# Information shown start

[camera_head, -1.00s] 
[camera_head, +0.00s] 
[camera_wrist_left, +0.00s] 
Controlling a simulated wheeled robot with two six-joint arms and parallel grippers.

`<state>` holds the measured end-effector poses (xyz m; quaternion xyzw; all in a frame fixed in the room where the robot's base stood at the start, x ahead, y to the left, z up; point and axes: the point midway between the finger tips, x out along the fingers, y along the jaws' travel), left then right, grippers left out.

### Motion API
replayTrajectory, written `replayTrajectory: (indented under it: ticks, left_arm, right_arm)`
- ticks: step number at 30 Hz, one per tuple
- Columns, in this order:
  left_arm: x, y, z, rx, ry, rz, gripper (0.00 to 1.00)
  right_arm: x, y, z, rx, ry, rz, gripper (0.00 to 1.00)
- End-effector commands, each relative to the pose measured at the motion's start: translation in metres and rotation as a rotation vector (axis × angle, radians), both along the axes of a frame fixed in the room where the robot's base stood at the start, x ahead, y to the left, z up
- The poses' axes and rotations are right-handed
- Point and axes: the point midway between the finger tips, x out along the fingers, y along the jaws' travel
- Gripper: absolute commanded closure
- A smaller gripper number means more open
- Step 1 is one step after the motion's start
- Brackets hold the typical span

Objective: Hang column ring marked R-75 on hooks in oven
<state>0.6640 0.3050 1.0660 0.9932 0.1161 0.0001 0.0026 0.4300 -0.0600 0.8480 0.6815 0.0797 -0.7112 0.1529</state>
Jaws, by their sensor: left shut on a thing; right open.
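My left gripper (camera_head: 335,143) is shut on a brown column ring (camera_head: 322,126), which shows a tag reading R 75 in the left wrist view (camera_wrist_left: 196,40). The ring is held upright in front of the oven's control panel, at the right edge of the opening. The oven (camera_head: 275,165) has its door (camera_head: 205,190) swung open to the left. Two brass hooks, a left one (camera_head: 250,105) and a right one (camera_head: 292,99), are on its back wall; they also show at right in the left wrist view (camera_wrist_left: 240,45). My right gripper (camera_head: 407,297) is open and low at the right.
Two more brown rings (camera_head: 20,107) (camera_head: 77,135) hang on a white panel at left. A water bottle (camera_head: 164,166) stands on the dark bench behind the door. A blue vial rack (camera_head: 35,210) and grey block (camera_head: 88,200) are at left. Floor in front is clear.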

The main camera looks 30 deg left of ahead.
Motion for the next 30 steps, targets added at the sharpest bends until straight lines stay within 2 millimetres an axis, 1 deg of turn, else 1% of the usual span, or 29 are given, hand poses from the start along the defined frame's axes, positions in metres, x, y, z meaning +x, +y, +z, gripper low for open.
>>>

# Information shown end

§ Set problem: Within the listing above, find every line containing the string "ticks" and return it.

§ Output of the exercise:
replayTrajectory, written `replayTrajectory: (indented under it: ticks, left_arm, right_arm)`
- ticks: step number at 30 Hz, one per tuple

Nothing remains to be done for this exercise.